--- Written instruction ---
Reproduce the complete listing without any deviation.
:: Data segment
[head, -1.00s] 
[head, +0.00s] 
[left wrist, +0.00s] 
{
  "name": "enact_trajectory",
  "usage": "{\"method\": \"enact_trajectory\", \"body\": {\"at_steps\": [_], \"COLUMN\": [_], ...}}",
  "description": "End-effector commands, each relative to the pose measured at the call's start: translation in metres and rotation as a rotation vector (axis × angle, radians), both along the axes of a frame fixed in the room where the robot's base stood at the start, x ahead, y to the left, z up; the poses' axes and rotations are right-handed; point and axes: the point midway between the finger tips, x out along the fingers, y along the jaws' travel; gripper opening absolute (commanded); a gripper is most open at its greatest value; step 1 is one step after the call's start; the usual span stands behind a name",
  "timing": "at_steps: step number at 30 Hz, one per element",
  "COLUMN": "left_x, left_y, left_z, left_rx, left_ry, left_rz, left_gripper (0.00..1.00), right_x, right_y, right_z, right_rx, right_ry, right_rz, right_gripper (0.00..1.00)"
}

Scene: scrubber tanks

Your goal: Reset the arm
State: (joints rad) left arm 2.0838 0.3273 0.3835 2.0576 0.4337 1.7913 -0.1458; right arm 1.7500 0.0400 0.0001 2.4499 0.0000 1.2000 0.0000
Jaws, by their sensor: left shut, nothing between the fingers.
::::
--- Task result ---
[head, -1.00s] 
[head, +0.00s] 
[left wrist, +0.00s] 
{
  "name": "enact_trajectory",
  "usage": "{\"method\": \"enact_trajectory\", \"body\": {\"at_steps\": [_], \"COLUMN\": [_], ...}}",
  "description": "End-effector commands, each relative to the pose measured at the call's start: translation in metres and rotation as a rotation vector (axis × angle, radians), both along the axes of a frame fixed in the room where the robot's base stood at the start, x ahead, y to the left, z up; the poses' axes and rotations are right-handed; point and axes: the point midway between the finger tips, x out along the fingers, y along the jaws' travel; gripper opening absolute (commanded); a gripper is most open at its greatest value; step 1 is one step after the call's start; the usual span stands behind a name",
  "timing": "at_steps: step number at 30 Hz, one per element",
  "COLUMN": "left_x, left_y, left_z, left_rx, left_ry, left_rz, left_gripper (0.00..1.00), right_x, right_y, right_z, right_rx, right_ry, right_rz, right_gripper (0.00..1.00)"
}

Scene: scrubber tanks

Your goal: Reset the arm
State: (joints rad) left arm 2.0838 0.3273 0.3835 2.0576 0.4337 1.7913 -0.1458; right arm 1.7500 0.0400 0.0001 2.4499 0.0000 1.2000 0.0000
Jaws, by their sensor: left shut, nothing between the fingers.

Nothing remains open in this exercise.